Un petit copier-coller de Wikipedia qui me semble intéressant à propos du passage de Blanquetaque:
Le gué de Blanquetaque reliant la rive Nord à la rive Sud de la Somme est situé entre Port-le-Grand et Noyelles-sur-Mer au Nord et Saigneville au Sud.
Ce furent les marins qui nommèrent ce lieu Blanquetaque, c’est-à-dire tache blanche, car le point le plus apparent de la falaise crayeuse forme au-dessus de Port-le-Grand une longue bande de couleur blanche.
C’est donc à 1 200 ou 1 500 mètres environ à l’aval de ce village, que se trouvait ce passage.
Sur tous les points de la Somme, depuis Port-le-Grand jusqu’au Crotoy, le fond de la rivière était mobile comme ses flots. Chaque marée le creuse ou l’exhausse alternativement, mais le gué de Blanquetaque n’a jamais varié.
Dans les longues guerres du Moyen Âge il a toujours servi de passage aux nombreuses armées qui ravagèrent le pays.
Très intéressant en effet de constater à quel point la géographie peut influer sur la politique (j’imagine que c’est pour ça qu’on a créé e terme « géopolitique » d’ailleurs…)
Vous vous souvenez de Léonidas et des ses 300 Spartiates qui tinrent en respect la plus grande armée de tous les temps dans le défilé des Thermopyles? Eux aussi furent trahis par un dénommé Ephialtès qui indiqua à Xerxès le chemin pour prendre les 300 à revers.
Gobin Agache et Ephialtès: même combat!
Reste maintenant à expliciter les batailles de Poitiers et d’Azincourt citées en tout début d’article, car maintenant je reste un peu sur ma faim!!!!!
Encore une fois c’est très succinct, mais on s’en contentera…
J’ai beaucoup aimé!
Merci,
Cordialement
Mimi77
Plutôt que de parler tout le temps des défaites, pourquoi ne parlez-vous pas des éclatantes victoires?
La bataille de Bouvines est au moins aussi intéressante que celle de Crécy, pourtant vous n’en parez pas.
Marre de ces Français qui veulent tout le temps se flageller en parlant des erreurs du passé!
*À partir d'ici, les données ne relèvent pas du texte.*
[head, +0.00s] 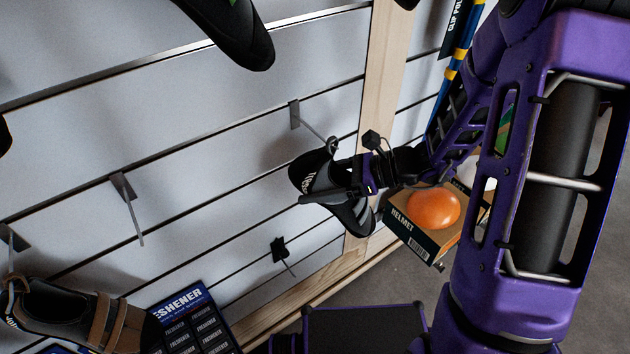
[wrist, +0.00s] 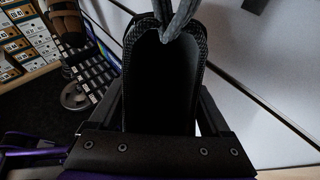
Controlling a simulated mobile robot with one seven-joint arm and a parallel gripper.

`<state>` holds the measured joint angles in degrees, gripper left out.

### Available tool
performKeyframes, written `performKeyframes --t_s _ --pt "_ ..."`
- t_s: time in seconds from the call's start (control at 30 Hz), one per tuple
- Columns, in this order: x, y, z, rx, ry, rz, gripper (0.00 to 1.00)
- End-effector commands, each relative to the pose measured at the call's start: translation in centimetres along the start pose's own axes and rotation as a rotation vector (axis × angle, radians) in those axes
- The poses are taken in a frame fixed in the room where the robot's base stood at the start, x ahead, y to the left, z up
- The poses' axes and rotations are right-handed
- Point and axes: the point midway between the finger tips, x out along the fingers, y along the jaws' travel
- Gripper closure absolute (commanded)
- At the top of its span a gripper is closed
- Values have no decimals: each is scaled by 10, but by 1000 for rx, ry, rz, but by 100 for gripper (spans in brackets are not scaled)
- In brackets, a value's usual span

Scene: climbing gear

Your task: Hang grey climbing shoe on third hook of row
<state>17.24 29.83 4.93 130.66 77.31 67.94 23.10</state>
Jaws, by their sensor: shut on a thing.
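The grey climbing shoe (head: 346,217), black with grey panels and white lettering, is in my gripper (head: 350,192) in front of the slatted wall. My gripper is shut on it. In the wrist view the shoe's dark opening (wrist: 163,85) faces the camera between my fingers, with grey pull loops at the top (wrist: 176,18). The row's right-hand hook (head: 313,129) sticks out from the wall, its tip just above the shoe's upper end. I cannot tell whether a loop is around it. The middle hook (head: 128,205) is bare; the left hook (head: 12,240) is at the picture's edge.
A brown-strapped shoe (head: 60,312) hangs by the left hook. A black shoe (head: 235,30) is at the top. A small black hook (head: 282,253) sits lower on the wall. A helmet box (head: 425,235) with an orange helmet (head: 433,208) stands right of the shoe.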

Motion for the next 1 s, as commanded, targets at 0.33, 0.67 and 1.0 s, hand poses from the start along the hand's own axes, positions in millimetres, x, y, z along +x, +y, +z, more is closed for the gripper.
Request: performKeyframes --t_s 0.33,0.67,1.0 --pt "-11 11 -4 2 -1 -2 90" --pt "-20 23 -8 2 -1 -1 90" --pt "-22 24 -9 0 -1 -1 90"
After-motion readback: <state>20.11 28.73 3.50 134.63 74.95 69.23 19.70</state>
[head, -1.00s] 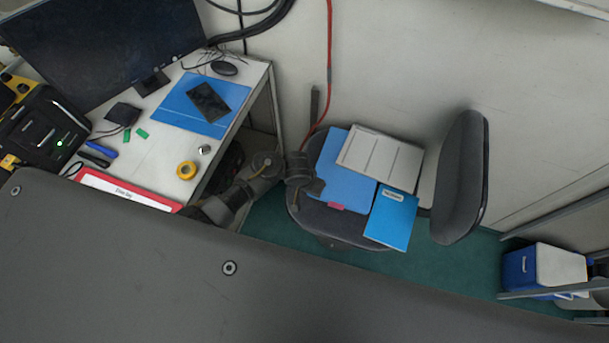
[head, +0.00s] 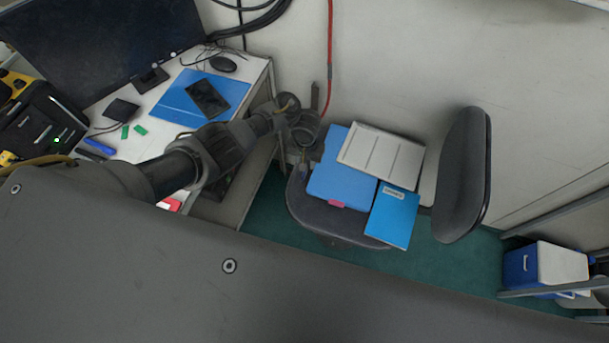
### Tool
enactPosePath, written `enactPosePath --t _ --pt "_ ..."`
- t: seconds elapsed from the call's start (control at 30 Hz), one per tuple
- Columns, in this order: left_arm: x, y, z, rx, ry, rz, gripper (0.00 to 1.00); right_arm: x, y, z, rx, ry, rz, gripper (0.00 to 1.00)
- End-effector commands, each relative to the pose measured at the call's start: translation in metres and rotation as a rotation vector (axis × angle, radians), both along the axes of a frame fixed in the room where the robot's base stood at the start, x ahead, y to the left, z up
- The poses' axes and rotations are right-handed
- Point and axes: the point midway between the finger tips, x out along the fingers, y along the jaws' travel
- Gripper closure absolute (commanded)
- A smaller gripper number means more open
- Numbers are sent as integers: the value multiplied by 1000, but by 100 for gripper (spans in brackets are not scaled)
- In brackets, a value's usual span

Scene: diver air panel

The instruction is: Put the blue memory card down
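My left arm comes in from the left across the desk, and its gripper (head: 303,160) points down at the left edge of the chair seat, beside a blue folder (head: 341,170). The fingers are small and dark, so I cannot tell whether they are open or shut. I cannot make out a blue memory card in the gripper or elsewhere. Two small green pieces (head: 139,130) lie on the white desk (head: 150,104). My right gripper is not in view.
The chair seat (head: 330,222) also holds a white printed sheet (head: 381,155) and a bright blue booklet (head: 392,217). A blue folder with a dark phone (head: 208,97) lies on the desk near a monitor (head: 100,40). A red cable (head: 330,60) hangs along the wall.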

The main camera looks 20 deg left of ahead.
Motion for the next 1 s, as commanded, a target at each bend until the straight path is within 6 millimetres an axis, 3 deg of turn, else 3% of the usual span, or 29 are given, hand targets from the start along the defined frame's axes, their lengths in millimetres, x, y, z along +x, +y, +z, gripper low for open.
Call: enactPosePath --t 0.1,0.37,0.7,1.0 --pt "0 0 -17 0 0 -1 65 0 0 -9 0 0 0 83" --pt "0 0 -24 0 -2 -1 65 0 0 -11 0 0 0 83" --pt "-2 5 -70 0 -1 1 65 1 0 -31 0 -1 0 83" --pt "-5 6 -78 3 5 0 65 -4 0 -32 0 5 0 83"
Notre Histoire est également faite d’éclatantes victoires!!!!
👿
les historiens américains ont fait un travail remarquable sur cette bataille et la défaite de la chevalerie française ; ils ont prélevé de la terre sur les lieux , ensuite ils ont pris en compte la pluie et la nature du sol qui s’est avéré de la glaise pour au final expliquer que cette glaise s’est transformée sous le poids des destriers et de leurs cavaliers en une terre collante qui non seulement pouvait les faire chuter mais leur enlevait la vitesse qui est un élément important d’une charge.